Walking hand-in-hand, a proud little girl and her apprehensive parents entered the school gates. As they wandered through her classroom, the little girl was full of excitement, pointing out her innocent drawings on the wall, and her coat hook with her name displayed. This room was where she spent 6 hours a day, five days a week: reading, writing, learning and growing. Whilst her teacher showered her with academic praise, the little girl gleamed with pride. Her parents learnt of her mature nature, as she excelled in her studies compared to her peers. As the meeting draws to a close, the dreaded phrase echoes through the room, and through the little girl’s head.

“She is very quiet though”.

You would think that this attribute would be ideal for a teacher who holds a classroom full of small children. Instead, this feels to the little girl like a sharp jab at her apparent lack of confidence and therefore lack of any real value in her class.

For the rest of her eighteen years of education, she would hear these same words from teachers. Each time they became harder to hear.

The little girl told herself that she would grow out of being shy and quiet.

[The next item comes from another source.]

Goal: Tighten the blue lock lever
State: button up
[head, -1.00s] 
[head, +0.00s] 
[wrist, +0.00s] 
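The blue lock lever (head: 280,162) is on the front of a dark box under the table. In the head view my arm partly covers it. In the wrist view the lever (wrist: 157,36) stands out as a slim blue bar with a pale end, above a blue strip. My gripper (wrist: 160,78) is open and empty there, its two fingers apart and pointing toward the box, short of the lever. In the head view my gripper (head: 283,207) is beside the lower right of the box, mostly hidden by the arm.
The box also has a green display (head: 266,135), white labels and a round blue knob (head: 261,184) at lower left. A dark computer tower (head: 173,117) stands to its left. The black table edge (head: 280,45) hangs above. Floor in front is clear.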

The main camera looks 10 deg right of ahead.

Every time an adult reinforced this message, she reminded herself that one day, she would prove to everyone that she is capable of contributing. But as the years went on, she got closer to being held accountable to her own words. The constant dread as she got older, knowing that sooner or later, she would have to snap out of it and transform into her most confident self.

That little girl was me. It is me. It will always be me.

The point of realisation hit me like a tonne of bricks. But the bricks didn’t hurt me. They healed me. I wasn’t going to snap out of it. Do you know why? Because I am shy girl. I am a shy woman. That is who I am. I am also an anxious woman and have dealt with anxiety for all these years. I didn’t receive any support for this, not from those who were supposed to support me, or more importantly from myself. I repressed my feelings and ultimately repressed my true self. I did this so that I could fit the mould that society made for people to progress in life.

Why can’t we just be quiet? Observant? Good listeners? That little girl would have benefitted a whole lot more from these descriptions, encouraging her to be herself, not creating even more anxiety as she tried to navigate through these unfair expectations.

If you resonate with this story, you are not alone. Being introverted, or as they like to call us, “shy”, is not and never will be a bad thing. We are polite, thoughtful, intelligent, curious and observant. I like to remind myself that those with the quietest voices have the loudest minds.

The views expressed by the contributor are not necessarily those of Anxiety UK, nor can we guarantee the accuracy of the information provided. If you would like to write a blog for AUK please email [email protected] for more information.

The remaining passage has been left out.